** Begin SOURCE DATA **
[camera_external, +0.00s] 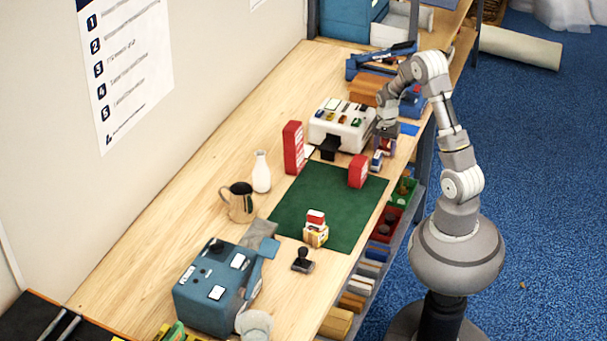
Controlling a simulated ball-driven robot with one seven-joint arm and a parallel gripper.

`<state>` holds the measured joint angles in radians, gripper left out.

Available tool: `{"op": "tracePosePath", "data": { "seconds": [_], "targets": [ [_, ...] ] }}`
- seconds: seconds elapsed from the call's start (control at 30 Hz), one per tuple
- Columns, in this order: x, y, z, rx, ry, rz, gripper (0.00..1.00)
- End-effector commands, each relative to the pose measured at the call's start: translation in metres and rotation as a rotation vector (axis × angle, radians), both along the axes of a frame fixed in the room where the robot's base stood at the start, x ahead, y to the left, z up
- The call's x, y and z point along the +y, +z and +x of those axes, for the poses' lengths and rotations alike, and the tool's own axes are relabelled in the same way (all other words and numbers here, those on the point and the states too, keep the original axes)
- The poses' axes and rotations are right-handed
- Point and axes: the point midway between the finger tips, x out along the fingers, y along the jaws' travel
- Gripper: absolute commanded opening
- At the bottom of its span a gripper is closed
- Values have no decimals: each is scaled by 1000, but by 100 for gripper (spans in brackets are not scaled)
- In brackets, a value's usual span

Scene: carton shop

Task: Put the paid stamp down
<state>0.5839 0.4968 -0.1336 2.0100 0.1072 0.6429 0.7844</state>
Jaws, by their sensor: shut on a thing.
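My gripper (386,133) is at the right edge of the workbench, beside the white machine. It is shut on a small thing with red and white on it, which I take for the paid stamp (388,146); the jaws hide its top and no lettering is readable. I cannot tell whether its underside touches the bench. A small blue and white item (377,160) is just below it in the picture. A black stamp (303,260) stands apart on the bench, in front of the green mat.
A metal jug (238,203), white bottle (261,172) and blue machine (212,290) are at left. The mat's middle is clear.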

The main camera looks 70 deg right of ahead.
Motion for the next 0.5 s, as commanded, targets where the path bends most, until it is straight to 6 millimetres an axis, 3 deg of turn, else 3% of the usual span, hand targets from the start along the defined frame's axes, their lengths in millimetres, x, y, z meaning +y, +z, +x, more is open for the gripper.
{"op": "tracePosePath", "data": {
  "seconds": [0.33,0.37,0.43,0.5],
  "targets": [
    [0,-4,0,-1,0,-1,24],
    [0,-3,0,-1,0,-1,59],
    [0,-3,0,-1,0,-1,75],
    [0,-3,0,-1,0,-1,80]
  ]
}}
** End SOURCE DATA **
Exactly reproduce the stretch from the line with "- Gripper: absolute commanded opening" through the line with "The main camera looks 70 deg right of ahead.", including both ends and nothing else.

- Gripper: absolute commanded opening
- At the bottom of its span a gripper is closed
- Values have no decimals: each is scaled by 1000, but by 100 for gripper (spans in brackets are not scaled)
- In brackets, a value's usual span

Scene: carton shop

Task: Put the paid stamp down
<state>0.5839 0.4968 -0.1336 2.0100 0.1072 0.6429 0.7844</state>
Jaws, by their sensor: shut on a thing.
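My gripper (386,133) is at the right edge of the workbench, beside the white machine. It is shut on a small thing with red and white on it, which I take for the paid stamp (388,146); the jaws hide its top and no lettering is readable. I cannot tell whether its underside touches the bench. A small blue and white item (377,160) is just below it in the picture. A black stamp (303,260) stands apart on the bench, in front of the green mat.
A metal jug (238,203), white bottle (261,172) and blue machine (212,290) are at left. The mat's middle is clear.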

The main camera looks 70 deg right of ahead.

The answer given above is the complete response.